Return the entries verbatim and drop every picture.

□ □ □ □

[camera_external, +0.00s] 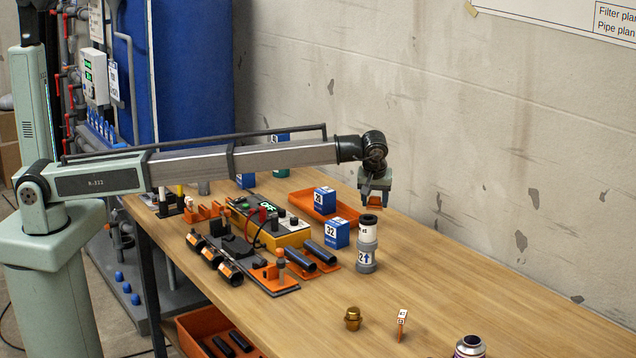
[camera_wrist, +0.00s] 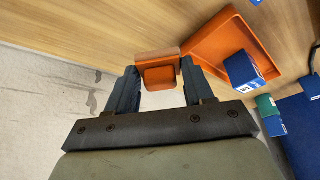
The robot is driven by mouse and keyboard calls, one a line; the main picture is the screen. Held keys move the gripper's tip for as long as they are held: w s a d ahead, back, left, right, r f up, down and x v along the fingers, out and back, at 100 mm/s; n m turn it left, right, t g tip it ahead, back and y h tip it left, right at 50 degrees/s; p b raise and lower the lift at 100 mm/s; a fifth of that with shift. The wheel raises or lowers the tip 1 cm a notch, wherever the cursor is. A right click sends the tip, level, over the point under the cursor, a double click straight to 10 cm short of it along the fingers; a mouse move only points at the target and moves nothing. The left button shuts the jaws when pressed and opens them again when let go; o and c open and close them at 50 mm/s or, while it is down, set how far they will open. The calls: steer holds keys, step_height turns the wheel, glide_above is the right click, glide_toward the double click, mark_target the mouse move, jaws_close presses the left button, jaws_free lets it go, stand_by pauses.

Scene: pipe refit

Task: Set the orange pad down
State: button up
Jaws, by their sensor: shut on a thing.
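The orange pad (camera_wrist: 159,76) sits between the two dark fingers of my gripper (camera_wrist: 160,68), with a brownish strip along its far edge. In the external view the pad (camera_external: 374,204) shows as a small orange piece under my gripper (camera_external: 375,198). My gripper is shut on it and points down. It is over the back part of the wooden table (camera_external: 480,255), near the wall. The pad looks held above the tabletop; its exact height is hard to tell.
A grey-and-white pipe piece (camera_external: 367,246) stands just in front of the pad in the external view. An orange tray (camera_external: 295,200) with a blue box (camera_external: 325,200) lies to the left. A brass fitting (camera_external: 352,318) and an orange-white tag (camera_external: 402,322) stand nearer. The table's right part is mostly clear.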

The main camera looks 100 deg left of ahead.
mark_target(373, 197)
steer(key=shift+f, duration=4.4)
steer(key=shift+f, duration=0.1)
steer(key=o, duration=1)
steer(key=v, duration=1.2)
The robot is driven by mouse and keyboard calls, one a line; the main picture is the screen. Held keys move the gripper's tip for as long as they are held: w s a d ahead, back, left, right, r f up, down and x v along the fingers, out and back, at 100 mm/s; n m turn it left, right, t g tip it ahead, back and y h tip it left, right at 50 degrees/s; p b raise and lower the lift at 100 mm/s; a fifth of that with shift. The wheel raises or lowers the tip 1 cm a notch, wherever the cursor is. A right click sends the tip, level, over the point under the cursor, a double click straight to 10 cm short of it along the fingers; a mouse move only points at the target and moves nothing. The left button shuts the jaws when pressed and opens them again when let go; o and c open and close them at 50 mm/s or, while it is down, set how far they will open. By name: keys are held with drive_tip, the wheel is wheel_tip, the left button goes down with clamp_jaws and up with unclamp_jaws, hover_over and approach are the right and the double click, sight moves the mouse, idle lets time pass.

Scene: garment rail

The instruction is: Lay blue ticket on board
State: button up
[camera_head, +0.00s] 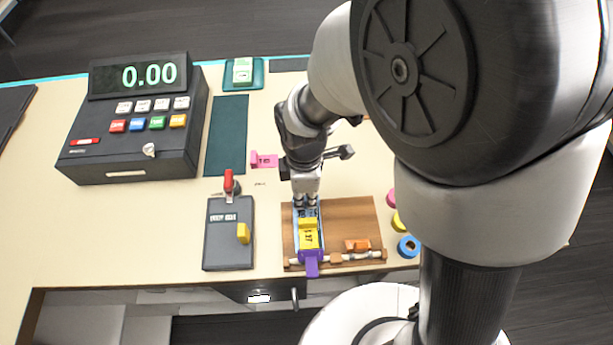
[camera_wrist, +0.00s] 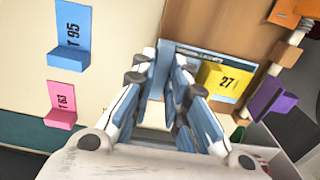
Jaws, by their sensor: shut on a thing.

□ □ □ □

:: Final result ::
[camera_external, +0.00s] 
[camera_wrist, +0.00s] 
The robot is driven by mouse and keyboard calls, one a line; the main picture is the screen. Held keys move the gripper's tip for as long as they are held: w s a d ahead, back, left, right, r f up, down and x v along the fingers, out and back, at 100 mm/s; n m turn it left, right, t g tip it ahead, back and y h tip it left, right at 50 degrees/s; p b raise and lower the lift at 100 mm/s; a fifth of that with shift. The wheel raises or lowers the tip 1 cm a notch, wherever the cursor is. A right click sends the tip, level, over the point under the cursor, a double click straight to 10 cm short of it along the fingers; a mouse move only points at the target and moves nothing. The left button shuts the jaws when pressed and opens them again when let go; o and c open and close them at 50 mm/s or, while it is down, set how far they will open. The calls: steer holds keys, step_height turns the wheel, glide_above is the right click, glide_toward the double click, mark_target the mouse move, jaws_close presses the left button, jaws_free lets it go, stand_by pauses.

Scene: pipe refit

Task: Set the orange pad down
State: button up
Jaws, by their sensor: shut on a thing.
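The orange pad (camera_wrist: 159,76) sits between the two dark fingers of my gripper (camera_wrist: 160,68), with a brownish strip along its far edge. In the external view the pad (camera_external: 374,204) shows as a small orange piece under my gripper (camera_external: 375,198). My gripper is shut on it and points down. It is over the back part of the wooden table (camera_external: 480,255), near the wall. The pad looks held above the tabletop; its exact height is hard to tell.
A grey-and-white pipe piece (camera_external: 367,246) stands just in front of the pad in the external view. An orange tray (camera_external: 295,200) with a blue box (camera_external: 325,200) lies to the left. A brass fitting (camera_external: 352,318) and an orange-white tag (camera_external: 402,322) stand nearer. The table's right part is mostly clear.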

The main camera looks 100 deg left of ahead.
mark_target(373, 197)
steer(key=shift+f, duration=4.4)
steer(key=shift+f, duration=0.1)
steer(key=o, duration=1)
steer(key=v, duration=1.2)
The robot is driven by mouse and keyboard calls, one a line; the main picture is the screen. Held keys move the gripper's tip for as long as they are held: w s a d ahead, back, left, right, r f up, down and x v along the fingers, out and back, at 100 mm/s; n m turn it left, right, t g tip it ahead, back and y h tip it left, right at 50 degrees/s; p b raise and lower the lift at 100 mm/s; a fifth of that with shift. The wheel raises or lowers the tip 1 cm a notch, wherever the cursor is. A right click sends the tip, level, over the point under the cursor, a double click straight to 10 cm short of it along the fingers; a mouse move only points at the target and moves nothing. The left button shuts the jaws when pressed and opens them again when let go; o and c open and close them at 50 mm/s or, while it is down, set how far they will open. By name: keys are held with drive_tip, the wheel is wheel_tip, the left button goes down with clamp_jaws and up with unclamp_jaws, hover_over and approach are the right and the double click, sight moves the mouse, idle lets time pass.

Scene: garment rail

The instruction is: Lay blue ticket on board
State: button up
[camera_head, +0.00s] 
[camera_wrist, +0.00s] 
Jaws, by their sensor: shut on a thing.

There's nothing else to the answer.